Short task: Transcribe the data in full and exactly, omitting any pictures.

----------------------------------------

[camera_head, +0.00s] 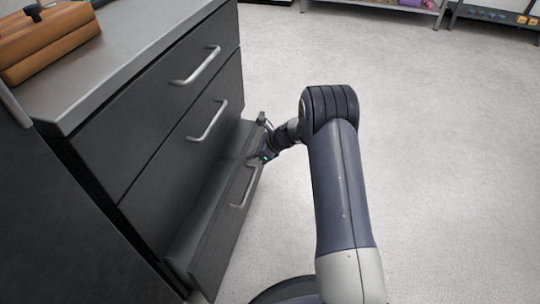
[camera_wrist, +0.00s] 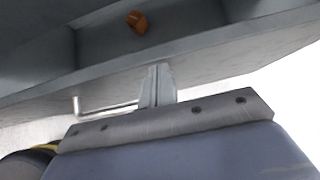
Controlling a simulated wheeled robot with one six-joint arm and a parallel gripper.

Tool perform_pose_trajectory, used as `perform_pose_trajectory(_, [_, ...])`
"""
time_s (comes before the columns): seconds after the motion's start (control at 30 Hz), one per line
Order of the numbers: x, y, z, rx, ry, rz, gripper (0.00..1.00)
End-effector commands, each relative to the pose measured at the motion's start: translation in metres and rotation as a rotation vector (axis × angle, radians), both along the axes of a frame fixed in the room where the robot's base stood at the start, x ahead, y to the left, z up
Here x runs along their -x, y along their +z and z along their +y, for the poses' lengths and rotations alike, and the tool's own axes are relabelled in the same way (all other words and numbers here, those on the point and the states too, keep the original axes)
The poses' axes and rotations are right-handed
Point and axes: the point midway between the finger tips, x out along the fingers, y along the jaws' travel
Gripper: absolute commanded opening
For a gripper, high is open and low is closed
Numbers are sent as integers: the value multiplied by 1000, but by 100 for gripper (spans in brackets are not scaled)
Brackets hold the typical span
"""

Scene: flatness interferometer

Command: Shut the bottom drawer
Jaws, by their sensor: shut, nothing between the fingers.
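The bottom drawer (camera_head: 226,229) of the dark grey cabinet stands partly out, below two closed drawers. Its silver bar handle (camera_head: 244,187) is on the front, and the handle also shows in the wrist view (camera_wrist: 105,110). My gripper (camera_head: 257,157) is at the far end of the drawer, near the top of its front panel. In the wrist view my gripper's fingers (camera_wrist: 158,88) are together and empty, in front of the drawer front (camera_wrist: 215,60), beside the handle. I cannot tell whether they touch the panel. A small orange object (camera_wrist: 138,21) lies inside the drawer.
The upper drawer (camera_head: 165,100) and middle drawer (camera_head: 185,145) are flush, with protruding handles. A brown wooden box (camera_head: 45,40) sits on the cabinet top (camera_head: 130,40). The pale floor (camera_head: 440,150) to the right is clear. Low shelves (camera_head: 490,18) stand far back.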

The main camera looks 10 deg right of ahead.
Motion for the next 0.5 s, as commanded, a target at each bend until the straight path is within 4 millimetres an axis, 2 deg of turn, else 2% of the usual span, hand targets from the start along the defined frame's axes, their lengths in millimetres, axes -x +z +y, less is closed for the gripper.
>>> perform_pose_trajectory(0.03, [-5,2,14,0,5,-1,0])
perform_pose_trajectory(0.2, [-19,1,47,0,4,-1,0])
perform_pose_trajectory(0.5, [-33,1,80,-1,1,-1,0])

----------------------------------------

Final answer:
[camera_head, +0.00s] 
[camera_wrist, +0.00s] 
Controlling a simulated wheeled robot with one six-joint arm and a parallel gripper.

Tool perform_pose_trajectory, used as `perform_pose_trajectory(_, [_, ...])`
"""
time_s (comes before the columns): seconds after the motion's start (control at 30 Hz), one per line
Order of the numbers: x, y, z, rx, ry, rz, gripper (0.00..1.00)
End-effector commands, each relative to the pose measured at the motion's start: translation in metres and rotation as a rotation vector (axis × angle, radians), both along the axes of a frame fixed in the room where the robot's base stood at the start, x ahead, y to the left, z up
Here x runs along their -x, y along their +z and z along their +y, for the poses' lengths and rotations alike, and the tool's own axes are relabelled in the same way (all other words and numbers here, those on the point and the states too, keep the original axes)
The poses' axes and rotations are right-handed
Point and axes: the point midway between the finger tips, x out along the fingers, y along the jaws' travel
Gripper: absolute commanded opening
For a gripper, high is open and low is closed
Numbers are sent as integers: the value multiplied by 1000, but by 100 for gripper (spans in brackets are not scaled)
Brackets hold the typical span
"""

Scene: flatness interferometer

Command: Shut the bottom drawer
Jaws, by their sensor: shut, nothing between the fingers.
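The bottom drawer (camera_head: 226,229) of the dark grey cabinet stands partly out, below two closed drawers. Its silver bar handle (camera_head: 244,187) is on the front, and the handle also shows in the wrist view (camera_wrist: 105,110). My gripper (camera_head: 257,157) is at the far end of the drawer, near the top of its front panel. In the wrist view my gripper's fingers (camera_wrist: 158,88) are together and empty, in front of the drawer front (camera_wrist: 215,60), beside the handle. I cannot tell whether they touch the panel. A small orange object (camera_wrist: 138,21) lies inside the drawer.
The upper drawer (camera_head: 165,100) and middle drawer (camera_head: 185,145) are flush, with protruding handles. A brown wooden box (camera_head: 45,40) sits on the cabinet top (camera_head: 130,40). The pale floor (camera_head: 440,150) to the right is clear. Low shelves (camera_head: 490,18) stand far back.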

The main camera looks 10 deg right of ahead.
Motion for the next 0.5 s, as commanded, a target at each bend until the straight path is within 4 millimetres an axis, 2 deg of turn, else 2% of the usual span, hand targets from the start along the defined frame's axes, their lengths in millimetres, axes -x +z +y, less is closed for the gripper.
>>> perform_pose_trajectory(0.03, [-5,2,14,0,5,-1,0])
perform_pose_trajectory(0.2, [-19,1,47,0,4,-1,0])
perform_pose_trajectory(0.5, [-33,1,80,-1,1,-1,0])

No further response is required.